说起玉米面糊糊,太原人都不会陌生,尤其是经过上世纪那饥馑困难的人们。当时我在太原六中上学,每天早晨一碗糊糊、一个小窝头的定量。有一天吃早饭当儿,一位女同学煞有介事地向大家发问:“你们说什么温度最高?”“火!”、“钢水!”、“火山熔岩!”。她说:“不对,我说的是饭。”大家还没来得及思索,她便自问自答:“糊糊。”同学们释然。也正是,在十冬腊月,一碗玉米面糊糊和着一个窝头吞下,真是身上暖融融,心里乐陶陶!



前几年,在省里的一个会上偶遇我过去的一位老师,闲下聊天,他说人生走到今天,对什么职务、职位都不在意,做到了“宠辱不惊,看庭前花开花落;去留无意,望天上云卷云舒。”惟有在困难时期,六中的教工灶上推选他为大家碗里盛糊糊的代表,这头衔,至今都感到自豪和光荣。如今的年轻人一定大惑不解,碗里盛糊糊还需要推选代表?在食物奇缺的那个年代,这舀糊糊也大有讲究,一勺糊糊往碗里倒,多停片刻能盛一碗,少停几秒,只有半碗。炊管人员很想给老师们多盛,又惟恐锅里不够,很是为难。“何必曰利,亦有仁义而已”,受千百年来儒家传统思想教育熏陶的知识分子的典型代表——我所崇敬的母校老师们,在残酷的生存条件面前,宁少吃半碗,也不做锱铢必较的小人。不得已一向秉公敬业的总务主任——我的那位本家大爷想出了这个没有办法的办法。可谓悲哉,壮哉!



话说这糊糊要做的稠一些,晋北叫拿糕,晋南称煮骨垒,如果是在稀饭里撒些面进去晋东南谓之撒面粥。拿糕是用红面做的,过去晋北盛产高粱。锅开着,一直往里添面,用筷子不停地搅动,避免夹生,尽管是用文火,锅上也会厚厚地巴一层,特难洗,乡间流传一句俗话:“宁爬一个十里坡,不洗一个拿糕锅”。煮骨垒和撒面粥的做法与之相同,不过都是用玉米面来做。吃这些饭的调和特别讲究,要用花椒油炸红辣椒,然后依次加入葱花、香菜、酱油、醋,蘸着吃,美味无比。

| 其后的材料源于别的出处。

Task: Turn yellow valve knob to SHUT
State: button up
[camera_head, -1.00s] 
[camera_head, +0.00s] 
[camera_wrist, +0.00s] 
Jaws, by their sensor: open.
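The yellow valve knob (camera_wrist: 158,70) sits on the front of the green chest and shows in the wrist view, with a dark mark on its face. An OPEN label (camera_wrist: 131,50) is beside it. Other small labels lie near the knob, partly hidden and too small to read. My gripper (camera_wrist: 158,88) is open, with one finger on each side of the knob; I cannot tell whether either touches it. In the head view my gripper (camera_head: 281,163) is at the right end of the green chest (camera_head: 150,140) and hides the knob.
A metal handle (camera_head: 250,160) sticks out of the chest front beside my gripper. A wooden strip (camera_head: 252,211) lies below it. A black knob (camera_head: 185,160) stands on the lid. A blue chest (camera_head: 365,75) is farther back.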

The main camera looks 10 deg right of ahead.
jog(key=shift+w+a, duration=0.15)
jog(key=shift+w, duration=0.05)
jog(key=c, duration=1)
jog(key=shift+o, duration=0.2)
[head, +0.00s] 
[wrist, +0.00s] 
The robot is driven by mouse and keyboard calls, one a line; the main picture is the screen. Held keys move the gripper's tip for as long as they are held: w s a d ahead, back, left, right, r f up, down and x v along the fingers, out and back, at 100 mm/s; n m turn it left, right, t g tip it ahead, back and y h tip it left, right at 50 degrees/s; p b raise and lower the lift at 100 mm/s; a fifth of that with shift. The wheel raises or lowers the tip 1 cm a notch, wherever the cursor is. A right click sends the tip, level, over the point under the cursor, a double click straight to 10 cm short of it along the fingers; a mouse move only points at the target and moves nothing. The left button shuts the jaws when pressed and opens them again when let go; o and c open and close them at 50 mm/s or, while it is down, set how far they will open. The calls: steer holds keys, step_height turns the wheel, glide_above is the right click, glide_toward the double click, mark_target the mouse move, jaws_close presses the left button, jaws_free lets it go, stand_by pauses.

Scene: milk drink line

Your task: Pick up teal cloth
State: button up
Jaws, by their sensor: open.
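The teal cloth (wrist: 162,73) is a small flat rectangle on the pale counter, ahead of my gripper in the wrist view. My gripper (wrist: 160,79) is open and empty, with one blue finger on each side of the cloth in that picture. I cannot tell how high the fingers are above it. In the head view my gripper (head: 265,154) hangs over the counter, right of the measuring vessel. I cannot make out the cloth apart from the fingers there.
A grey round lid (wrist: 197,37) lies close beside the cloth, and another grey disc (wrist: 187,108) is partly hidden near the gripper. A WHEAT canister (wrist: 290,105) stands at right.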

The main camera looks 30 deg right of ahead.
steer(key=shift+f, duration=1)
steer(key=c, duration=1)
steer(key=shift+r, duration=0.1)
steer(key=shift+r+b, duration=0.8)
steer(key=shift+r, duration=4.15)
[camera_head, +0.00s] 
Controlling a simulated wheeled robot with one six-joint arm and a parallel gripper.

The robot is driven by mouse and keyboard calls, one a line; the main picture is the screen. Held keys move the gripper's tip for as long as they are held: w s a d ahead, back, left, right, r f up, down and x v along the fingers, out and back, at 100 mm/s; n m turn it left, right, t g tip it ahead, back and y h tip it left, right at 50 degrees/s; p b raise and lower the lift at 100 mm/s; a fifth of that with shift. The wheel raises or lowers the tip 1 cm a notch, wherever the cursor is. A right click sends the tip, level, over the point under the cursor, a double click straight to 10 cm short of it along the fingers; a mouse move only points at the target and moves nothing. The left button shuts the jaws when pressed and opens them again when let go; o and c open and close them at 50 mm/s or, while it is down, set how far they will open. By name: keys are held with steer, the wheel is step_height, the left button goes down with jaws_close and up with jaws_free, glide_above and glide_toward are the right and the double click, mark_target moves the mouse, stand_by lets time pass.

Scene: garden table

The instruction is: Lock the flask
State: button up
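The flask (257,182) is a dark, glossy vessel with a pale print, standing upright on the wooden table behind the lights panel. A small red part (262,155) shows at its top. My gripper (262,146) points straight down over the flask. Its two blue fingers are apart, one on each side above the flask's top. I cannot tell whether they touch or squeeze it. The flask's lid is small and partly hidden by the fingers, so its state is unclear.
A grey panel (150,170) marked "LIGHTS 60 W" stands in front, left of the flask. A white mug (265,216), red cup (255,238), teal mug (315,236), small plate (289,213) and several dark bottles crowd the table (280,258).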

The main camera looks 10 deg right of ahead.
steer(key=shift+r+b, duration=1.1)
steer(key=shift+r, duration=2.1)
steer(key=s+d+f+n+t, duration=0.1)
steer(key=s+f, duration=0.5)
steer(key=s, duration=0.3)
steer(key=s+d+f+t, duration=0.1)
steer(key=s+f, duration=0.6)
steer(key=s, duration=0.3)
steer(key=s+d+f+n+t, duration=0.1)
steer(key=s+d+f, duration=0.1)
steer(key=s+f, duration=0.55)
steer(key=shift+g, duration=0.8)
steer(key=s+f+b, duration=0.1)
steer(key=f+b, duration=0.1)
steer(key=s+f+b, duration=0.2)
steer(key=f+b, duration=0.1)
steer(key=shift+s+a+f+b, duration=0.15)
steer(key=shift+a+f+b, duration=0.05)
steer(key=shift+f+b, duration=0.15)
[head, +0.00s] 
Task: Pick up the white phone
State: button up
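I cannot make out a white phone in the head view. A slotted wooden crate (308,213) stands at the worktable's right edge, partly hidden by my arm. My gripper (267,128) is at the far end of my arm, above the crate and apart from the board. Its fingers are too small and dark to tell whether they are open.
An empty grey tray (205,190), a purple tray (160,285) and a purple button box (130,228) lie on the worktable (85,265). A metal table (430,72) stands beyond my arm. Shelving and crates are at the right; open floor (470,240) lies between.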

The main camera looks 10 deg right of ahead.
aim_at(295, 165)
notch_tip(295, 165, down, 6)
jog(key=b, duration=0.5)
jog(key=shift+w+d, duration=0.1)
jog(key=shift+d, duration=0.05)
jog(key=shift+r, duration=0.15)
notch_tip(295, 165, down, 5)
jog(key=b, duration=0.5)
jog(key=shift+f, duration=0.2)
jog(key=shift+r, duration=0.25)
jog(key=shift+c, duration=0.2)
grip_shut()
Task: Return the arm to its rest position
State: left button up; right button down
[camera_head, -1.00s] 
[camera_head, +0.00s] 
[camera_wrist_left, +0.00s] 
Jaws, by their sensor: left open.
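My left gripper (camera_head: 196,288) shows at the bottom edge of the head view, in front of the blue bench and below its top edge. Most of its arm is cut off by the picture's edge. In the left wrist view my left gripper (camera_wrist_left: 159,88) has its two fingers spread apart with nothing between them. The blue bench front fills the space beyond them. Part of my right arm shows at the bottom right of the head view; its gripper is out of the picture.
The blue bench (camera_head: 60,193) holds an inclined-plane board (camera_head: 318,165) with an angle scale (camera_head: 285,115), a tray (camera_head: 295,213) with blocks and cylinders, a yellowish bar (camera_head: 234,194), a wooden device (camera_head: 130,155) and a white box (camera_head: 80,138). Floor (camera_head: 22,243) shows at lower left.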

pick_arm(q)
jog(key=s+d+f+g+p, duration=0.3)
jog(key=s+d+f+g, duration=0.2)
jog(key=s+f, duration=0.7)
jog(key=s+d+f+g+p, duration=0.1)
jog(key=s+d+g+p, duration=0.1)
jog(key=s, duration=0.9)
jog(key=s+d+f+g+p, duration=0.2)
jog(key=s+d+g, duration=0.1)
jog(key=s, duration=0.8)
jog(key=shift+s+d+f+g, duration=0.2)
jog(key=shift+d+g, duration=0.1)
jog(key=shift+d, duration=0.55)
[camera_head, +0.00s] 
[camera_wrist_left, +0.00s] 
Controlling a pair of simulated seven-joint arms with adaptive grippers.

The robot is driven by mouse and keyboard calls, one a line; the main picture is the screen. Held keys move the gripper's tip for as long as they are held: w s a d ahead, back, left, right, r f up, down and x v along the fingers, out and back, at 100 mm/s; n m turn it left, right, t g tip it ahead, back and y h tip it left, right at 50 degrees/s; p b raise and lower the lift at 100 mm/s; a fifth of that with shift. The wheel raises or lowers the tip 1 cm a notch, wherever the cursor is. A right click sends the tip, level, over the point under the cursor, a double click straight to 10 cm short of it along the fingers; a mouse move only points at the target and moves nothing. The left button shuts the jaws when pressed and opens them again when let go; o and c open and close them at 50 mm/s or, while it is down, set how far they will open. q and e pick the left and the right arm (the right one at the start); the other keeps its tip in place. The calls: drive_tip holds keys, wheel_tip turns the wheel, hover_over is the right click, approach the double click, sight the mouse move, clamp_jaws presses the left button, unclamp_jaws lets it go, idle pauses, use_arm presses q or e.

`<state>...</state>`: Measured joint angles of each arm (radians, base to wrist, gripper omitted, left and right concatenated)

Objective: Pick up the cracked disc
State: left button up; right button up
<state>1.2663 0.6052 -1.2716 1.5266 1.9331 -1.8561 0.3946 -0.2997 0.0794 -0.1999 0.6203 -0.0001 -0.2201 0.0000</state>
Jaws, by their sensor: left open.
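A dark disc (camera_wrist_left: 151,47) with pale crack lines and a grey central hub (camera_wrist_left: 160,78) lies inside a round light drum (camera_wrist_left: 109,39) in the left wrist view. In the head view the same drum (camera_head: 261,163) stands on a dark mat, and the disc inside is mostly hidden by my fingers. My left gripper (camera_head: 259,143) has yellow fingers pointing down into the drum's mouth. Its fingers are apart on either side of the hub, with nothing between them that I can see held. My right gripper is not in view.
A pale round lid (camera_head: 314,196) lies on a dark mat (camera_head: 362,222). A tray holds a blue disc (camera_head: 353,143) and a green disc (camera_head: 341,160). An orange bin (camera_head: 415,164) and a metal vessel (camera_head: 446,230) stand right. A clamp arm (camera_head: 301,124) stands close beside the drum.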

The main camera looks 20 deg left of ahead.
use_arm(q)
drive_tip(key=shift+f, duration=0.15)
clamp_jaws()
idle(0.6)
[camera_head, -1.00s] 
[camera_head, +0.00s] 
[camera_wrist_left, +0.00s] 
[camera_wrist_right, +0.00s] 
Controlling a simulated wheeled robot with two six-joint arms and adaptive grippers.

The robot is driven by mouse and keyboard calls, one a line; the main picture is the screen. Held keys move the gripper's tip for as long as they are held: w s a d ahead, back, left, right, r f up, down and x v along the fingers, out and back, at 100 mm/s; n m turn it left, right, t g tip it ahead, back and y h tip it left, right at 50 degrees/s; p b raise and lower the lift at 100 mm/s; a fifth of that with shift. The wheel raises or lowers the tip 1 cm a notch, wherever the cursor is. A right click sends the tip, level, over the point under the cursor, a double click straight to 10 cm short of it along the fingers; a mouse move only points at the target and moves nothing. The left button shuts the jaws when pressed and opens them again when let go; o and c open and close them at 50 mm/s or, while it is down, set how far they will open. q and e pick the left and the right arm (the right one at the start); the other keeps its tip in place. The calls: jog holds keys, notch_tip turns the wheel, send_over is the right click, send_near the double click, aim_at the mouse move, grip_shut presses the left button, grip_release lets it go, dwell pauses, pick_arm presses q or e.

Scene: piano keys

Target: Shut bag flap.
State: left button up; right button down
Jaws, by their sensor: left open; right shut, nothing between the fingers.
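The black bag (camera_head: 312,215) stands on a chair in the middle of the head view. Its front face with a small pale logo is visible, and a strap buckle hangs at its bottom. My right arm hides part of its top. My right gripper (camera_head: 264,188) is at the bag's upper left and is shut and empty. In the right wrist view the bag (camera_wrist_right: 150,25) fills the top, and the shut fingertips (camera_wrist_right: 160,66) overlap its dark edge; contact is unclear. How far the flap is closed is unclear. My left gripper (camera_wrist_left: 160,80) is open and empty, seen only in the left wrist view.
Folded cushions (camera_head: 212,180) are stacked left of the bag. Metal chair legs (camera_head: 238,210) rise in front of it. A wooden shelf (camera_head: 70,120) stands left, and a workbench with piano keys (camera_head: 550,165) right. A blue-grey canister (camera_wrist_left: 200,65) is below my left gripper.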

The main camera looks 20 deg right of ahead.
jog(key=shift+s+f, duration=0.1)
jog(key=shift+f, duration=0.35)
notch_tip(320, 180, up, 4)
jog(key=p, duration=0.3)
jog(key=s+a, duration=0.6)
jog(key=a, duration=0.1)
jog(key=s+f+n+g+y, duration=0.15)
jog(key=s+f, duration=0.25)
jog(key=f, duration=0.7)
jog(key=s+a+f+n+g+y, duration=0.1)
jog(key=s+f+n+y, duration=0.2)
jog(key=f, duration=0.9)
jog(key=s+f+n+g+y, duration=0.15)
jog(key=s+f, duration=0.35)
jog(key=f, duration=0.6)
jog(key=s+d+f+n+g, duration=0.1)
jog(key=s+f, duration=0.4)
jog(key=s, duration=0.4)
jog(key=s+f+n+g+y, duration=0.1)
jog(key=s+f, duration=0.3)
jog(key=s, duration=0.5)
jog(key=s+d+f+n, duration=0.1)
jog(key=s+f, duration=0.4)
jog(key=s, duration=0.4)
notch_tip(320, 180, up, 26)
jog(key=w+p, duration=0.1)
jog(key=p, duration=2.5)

太原作为省会城市,聚集了南来北往的人,同样的饭食自家怎么做、怎么吃,就见仁见智了。我爱人的舅妈是和顺人,解放初随舅父在长治工作,上世纪50年代初调太原汾机厂,视我爱人如己出。舅妈的父母也都是老工人,我们称姥爷、姥姥,还有弟、妹,一家人尊老爱幼,和睦相处。在困难时期,只要我们回去,舅妈就做饺子、面条、撒面粥,变着法为我们吃稀罕,他们吃撒面粥,除了调和以外,还要炒一些自家腌制的酸菜,又给这饭平添了一些山野之气,别有风味。


改革开放以后,生活好了,吃粗粮渐渐成了尝新鲜、变口味的享受。我们系里的老师上完课常常到我家“蹭饭”,而且点名要吃“文革饭”,当然也包括玉米面糊糊啦。



人们每天都要吃饭,吃饭是生存的第一条件,“民以食为天”嘛!而饮食是时代的一面镜子,它能折射出社会发展的状况,也蕴含着许多人文元素。人的情怀里不乏对逝去时光的种种眷顾,包括饭食。物换星移,浪卷涛翻,今天成长的孩子们记忆里,更多的是比萨饼、汉堡包。在我们所处的那个年代,根本没有听过这些名称,更不用说吃过了,即便到今天,那一代人恐怕还是多钟情于玉米面糊糊。